## What to do
Can you write out the whole listing exactly?

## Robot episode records
━━━━━━

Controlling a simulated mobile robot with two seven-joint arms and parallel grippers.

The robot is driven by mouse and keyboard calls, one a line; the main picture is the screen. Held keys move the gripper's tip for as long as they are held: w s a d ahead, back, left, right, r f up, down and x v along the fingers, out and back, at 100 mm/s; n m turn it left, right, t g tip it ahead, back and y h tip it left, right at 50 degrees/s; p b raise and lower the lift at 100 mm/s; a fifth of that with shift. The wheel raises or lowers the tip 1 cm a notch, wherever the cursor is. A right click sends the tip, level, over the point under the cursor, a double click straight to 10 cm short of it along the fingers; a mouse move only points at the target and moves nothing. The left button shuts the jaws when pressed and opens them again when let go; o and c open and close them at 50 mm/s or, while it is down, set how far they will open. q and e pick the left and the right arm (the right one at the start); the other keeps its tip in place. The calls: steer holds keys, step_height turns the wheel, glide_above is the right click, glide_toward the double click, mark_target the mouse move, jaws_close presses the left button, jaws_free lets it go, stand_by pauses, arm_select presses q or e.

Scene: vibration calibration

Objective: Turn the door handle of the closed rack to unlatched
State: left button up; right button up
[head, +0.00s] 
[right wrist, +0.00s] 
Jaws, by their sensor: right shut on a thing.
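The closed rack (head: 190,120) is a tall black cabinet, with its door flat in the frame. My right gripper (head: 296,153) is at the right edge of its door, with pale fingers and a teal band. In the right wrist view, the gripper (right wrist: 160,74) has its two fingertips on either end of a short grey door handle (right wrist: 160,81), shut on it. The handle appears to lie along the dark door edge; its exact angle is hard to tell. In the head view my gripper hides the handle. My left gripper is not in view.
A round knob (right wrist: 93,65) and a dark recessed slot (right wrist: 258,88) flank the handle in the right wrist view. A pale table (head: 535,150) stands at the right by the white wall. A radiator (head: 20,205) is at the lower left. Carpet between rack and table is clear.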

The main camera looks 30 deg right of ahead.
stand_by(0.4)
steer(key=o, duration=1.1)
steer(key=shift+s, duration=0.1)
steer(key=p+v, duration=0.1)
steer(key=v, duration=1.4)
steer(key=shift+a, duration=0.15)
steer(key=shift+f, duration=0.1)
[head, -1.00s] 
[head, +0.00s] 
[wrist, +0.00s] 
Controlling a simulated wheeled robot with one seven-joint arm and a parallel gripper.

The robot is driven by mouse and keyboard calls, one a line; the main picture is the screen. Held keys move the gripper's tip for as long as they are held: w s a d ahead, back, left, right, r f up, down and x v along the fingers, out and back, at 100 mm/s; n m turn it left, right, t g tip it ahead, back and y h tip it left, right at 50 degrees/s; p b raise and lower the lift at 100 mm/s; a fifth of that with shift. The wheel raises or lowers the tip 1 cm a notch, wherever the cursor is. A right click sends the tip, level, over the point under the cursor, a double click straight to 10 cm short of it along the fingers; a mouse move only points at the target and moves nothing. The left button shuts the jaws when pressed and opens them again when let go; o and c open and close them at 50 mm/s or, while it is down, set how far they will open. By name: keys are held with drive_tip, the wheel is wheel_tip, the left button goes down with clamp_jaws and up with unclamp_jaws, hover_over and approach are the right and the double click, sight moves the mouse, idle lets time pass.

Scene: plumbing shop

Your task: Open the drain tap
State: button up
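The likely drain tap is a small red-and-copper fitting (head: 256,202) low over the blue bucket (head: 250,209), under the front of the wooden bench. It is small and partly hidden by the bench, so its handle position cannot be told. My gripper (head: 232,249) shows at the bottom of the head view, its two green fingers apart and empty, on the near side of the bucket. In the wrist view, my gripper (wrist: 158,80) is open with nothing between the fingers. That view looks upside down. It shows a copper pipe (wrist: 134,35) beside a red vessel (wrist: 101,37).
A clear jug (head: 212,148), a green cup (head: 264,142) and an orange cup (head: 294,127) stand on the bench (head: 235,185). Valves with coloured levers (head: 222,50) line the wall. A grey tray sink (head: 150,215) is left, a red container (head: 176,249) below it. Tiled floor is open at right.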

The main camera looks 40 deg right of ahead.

━━━━━━

## Written answer
Controlling a simulated mobile robot with two seven-joint arms and parallel grippers.

The robot is driven by mouse and keyboard calls, one a line; the main picture is the screen. Held keys move the gripper's tip for as long as they are held: w s a d ahead, back, left, right, r f up, down and x v along the fingers, out and back, at 100 mm/s; n m turn it left, right, t g tip it ahead, back and y h tip it left, right at 50 degrees/s; p b raise and lower the lift at 100 mm/s; a fifth of that with shift. The wheel raises or lowers the tip 1 cm a notch, wherever the cursor is. A right click sends the tip, level, over the point under the cursor, a double click straight to 10 cm short of it along the fingers; a mouse move only points at the target and moves nothing. The left button shuts the jaws when pressed and opens them again when let go; o and c open and close them at 50 mm/s or, while it is down, set how far they will open. q and e pick the left and the right arm (the right one at the start); the other keeps its tip in place. The calls: steer holds keys, step_height turns the wheel, glide_above is the right click, glide_toward the double click, mark_target the mouse move, jaws_close presses the left button, jaws_free lets it go, stand_by pauses, arm_select presses q or e.

Scene: vibration calibration

Objective: Turn the door handle of the closed rack to unlatched
State: left button up; right button up
[head, +0.00s] 
[right wrist, +0.00s] 
Jaws, by their sensor: right shut on a thing.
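The closed rack (head: 190,120) is a tall black cabinet, with its door flat in the frame. My right gripper (head: 296,153) is at the right edge of its door, with pale fingers and a teal band. In the right wrist view, the gripper (right wrist: 160,74) has its two fingertips on either end of a short grey door handle (right wrist: 160,81), shut on it. The handle appears to lie along the dark door edge; its exact angle is hard to tell. In the head view my gripper hides the handle. My left gripper is not in view.
A round knob (right wrist: 93,65) and a dark recessed slot (right wrist: 258,88) flank the handle in the right wrist view. A pale table (head: 535,150) stands at the right by the white wall. A radiator (head: 20,205) is at the lower left. Carpet between rack and table is clear.

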The main camera looks 30 deg right of ahead.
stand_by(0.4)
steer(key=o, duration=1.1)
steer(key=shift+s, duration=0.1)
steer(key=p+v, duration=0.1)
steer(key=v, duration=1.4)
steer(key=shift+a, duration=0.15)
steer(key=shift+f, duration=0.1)
[head, -1.00s] 
[head, +0.00s] 
[wrist, +0.00s] 
Controlling a simulated wheeled robot with one seven-joint arm and a parallel gripper.

The robot is driven by mouse and keyboard calls, one a line; the main picture is the screen. Held keys move the gripper's tip for as long as they are held: w s a d ahead, back, left, right, r f up, down and x v along the fingers, out and back, at 100 mm/s; n m turn it left, right, t g tip it ahead, back and y h tip it left, right at 50 degrees/s; p b raise and lower the lift at 100 mm/s; a fifth of that with shift. The wheel raises or lowers the tip 1 cm a notch, wherever the cursor is. A right click sends the tip, level, over the point under the cursor, a double click straight to 10 cm short of it along the fingers; a mouse move only points at the target and moves nothing. The left button shuts the jaws when pressed and opens them again when let go; o and c open and close them at 50 mm/s or, while it is down, set how far they will open. By name: keys are held with drive_tip, the wheel is wheel_tip, the left button goes down with clamp_jaws and up with unclamp_jaws, hover_over and approach are the right and the double click, sight moves the mouse, idle lets time pass.

Scene: plumbing shop

Your task: Open the drain tap
State: button up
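The likely drain tap is a small red-and-copper fitting (head: 256,202) low over the blue bucket (head: 250,209), under the front of the wooden bench. It is small and partly hidden by the bench, so its handle position cannot be told. My gripper (head: 232,249) shows at the bottom of the head view, its two green fingers apart and empty, on the near side of the bucket. In the wrist view, my gripper (wrist: 158,80) is open with nothing between the fingers. That view looks upside down. It shows a copper pipe (wrist: 134,35) beside a red vessel (wrist: 101,37).
A clear jug (head: 212,148), a green cup (head: 264,142) and an orange cup (head: 294,127) stand on the bench (head: 235,185). Valves with coloured levers (head: 222,50) line the wall. A grey tray sink (head: 150,215) is left, a red container (head: 176,249) below it. Tiled floor is open at right.

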The main camera looks 40 deg right of ahead.

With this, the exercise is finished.